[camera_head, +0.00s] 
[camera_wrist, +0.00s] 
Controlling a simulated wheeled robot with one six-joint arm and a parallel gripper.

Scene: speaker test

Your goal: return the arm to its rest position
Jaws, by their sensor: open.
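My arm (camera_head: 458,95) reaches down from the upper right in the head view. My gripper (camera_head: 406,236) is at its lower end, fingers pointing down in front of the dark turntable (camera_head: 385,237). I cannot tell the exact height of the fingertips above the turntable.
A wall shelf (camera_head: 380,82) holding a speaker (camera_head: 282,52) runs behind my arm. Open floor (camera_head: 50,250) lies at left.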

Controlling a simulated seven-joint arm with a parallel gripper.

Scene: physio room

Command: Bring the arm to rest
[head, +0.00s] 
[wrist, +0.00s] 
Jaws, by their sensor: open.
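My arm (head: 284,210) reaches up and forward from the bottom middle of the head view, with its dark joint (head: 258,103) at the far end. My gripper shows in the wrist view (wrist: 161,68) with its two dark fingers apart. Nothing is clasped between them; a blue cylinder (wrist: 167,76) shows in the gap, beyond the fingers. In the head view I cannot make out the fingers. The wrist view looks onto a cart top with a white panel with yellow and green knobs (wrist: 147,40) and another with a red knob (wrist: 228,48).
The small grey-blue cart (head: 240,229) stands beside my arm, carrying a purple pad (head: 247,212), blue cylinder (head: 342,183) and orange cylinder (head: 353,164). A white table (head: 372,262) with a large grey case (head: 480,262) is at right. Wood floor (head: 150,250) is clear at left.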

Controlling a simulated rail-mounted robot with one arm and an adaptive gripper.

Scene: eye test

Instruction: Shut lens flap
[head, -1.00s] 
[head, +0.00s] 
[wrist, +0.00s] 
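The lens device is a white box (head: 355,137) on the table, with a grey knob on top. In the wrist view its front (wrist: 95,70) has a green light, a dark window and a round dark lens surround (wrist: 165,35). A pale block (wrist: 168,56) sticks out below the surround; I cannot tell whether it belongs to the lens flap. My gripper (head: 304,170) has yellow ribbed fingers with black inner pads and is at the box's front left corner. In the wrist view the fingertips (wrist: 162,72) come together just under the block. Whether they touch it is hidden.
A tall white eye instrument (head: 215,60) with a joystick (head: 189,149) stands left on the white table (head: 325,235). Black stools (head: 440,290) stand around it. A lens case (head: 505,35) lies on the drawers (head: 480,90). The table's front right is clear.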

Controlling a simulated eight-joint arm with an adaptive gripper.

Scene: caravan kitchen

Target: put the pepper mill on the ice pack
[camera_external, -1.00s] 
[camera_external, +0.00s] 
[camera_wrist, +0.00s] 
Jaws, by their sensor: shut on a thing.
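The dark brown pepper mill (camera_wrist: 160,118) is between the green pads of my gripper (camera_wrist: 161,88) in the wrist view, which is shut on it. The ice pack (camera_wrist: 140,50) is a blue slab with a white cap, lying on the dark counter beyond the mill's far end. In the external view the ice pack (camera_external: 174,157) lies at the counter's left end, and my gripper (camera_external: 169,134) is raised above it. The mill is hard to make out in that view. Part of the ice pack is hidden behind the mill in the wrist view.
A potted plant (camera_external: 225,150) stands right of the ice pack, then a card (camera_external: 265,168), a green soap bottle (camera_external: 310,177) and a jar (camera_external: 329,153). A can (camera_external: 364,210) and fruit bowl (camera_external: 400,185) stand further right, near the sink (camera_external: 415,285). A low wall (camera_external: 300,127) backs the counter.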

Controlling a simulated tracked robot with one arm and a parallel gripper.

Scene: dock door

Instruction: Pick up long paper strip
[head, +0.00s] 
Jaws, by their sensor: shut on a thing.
# # # # # # #
*Task instructions:*
Each line that contains the string "robot" counts once; say how many there are and nothing else.

*Written response:*
3